*Raw data*.
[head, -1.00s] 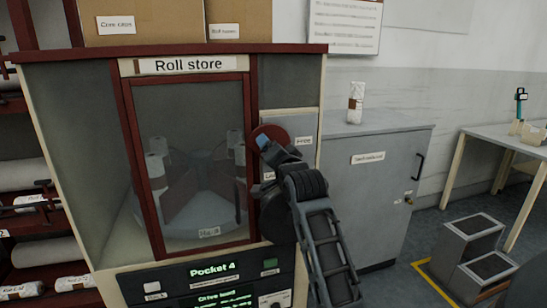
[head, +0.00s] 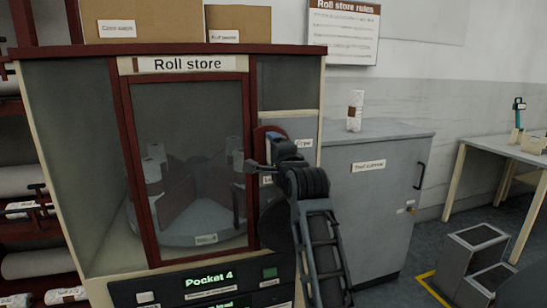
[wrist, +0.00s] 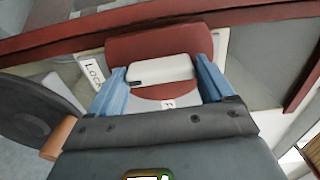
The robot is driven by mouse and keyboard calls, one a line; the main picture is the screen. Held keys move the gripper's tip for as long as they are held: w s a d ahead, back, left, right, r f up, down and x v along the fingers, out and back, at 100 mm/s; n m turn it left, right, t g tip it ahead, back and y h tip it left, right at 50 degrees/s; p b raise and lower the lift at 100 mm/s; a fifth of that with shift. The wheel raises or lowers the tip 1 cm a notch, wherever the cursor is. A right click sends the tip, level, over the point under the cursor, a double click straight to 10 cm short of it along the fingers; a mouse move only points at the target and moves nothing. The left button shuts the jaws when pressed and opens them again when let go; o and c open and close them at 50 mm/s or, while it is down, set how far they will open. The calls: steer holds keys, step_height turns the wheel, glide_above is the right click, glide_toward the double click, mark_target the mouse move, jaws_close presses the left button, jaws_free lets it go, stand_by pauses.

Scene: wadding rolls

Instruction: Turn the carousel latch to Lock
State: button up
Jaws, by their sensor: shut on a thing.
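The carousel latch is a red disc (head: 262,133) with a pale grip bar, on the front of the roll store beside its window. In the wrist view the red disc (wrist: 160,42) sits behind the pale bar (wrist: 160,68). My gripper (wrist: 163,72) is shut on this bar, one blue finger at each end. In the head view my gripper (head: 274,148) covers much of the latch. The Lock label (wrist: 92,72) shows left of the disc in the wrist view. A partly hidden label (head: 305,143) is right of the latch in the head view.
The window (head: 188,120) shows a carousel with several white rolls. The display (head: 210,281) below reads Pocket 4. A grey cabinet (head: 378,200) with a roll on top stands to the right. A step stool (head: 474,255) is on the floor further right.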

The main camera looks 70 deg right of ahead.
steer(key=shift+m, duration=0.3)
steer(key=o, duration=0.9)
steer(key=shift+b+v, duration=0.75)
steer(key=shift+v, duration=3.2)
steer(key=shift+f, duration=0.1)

*What to do*. Only the lines between the line with "[head, +0.00s]" and the line with "State: button up", inclusive, should be reproduced, exactly as written and without pictures.

*Exercise solution*.
[head, +0.00s] 
[wrist, +0.00s] 
The robot is driven by mouse and keyboard calls, one a line; the main picture is the screen. Held keys move the gripper's tip for as long as they are held: w s a d ahead, back, left, right, r f up, down and x v along the fingers, out and back, at 100 mm/s; n m turn it left, right, t g tip it ahead, back and y h tip it left, right at 50 degrees/s; p b raise and lower the lift at 100 mm/s; a fifth of that with shift. The wheel raises or lowers the tip 1 cm a notch, wherever the cursor is. A right click sends the tip, level, over the point under the cursor, a double click straight to 10 cm short of it along the fingers; a mouse move only points at the target and moves nothing. The left button shuts the jaws when pressed and opens them again when let go; o and c open and close them at 50 mm/s or, while it is down, set how far they will open. The calls: steer holds keys, step_height turns the wheel, glide_above is the right click, glide_toward the double click, mark_target the mouse move, jaws_close presses the left button, jaws_free lets it go, stand_by pauses.

Scene: wadding rolls

Instruction: Turn the carousel latch to Lock
State: button up

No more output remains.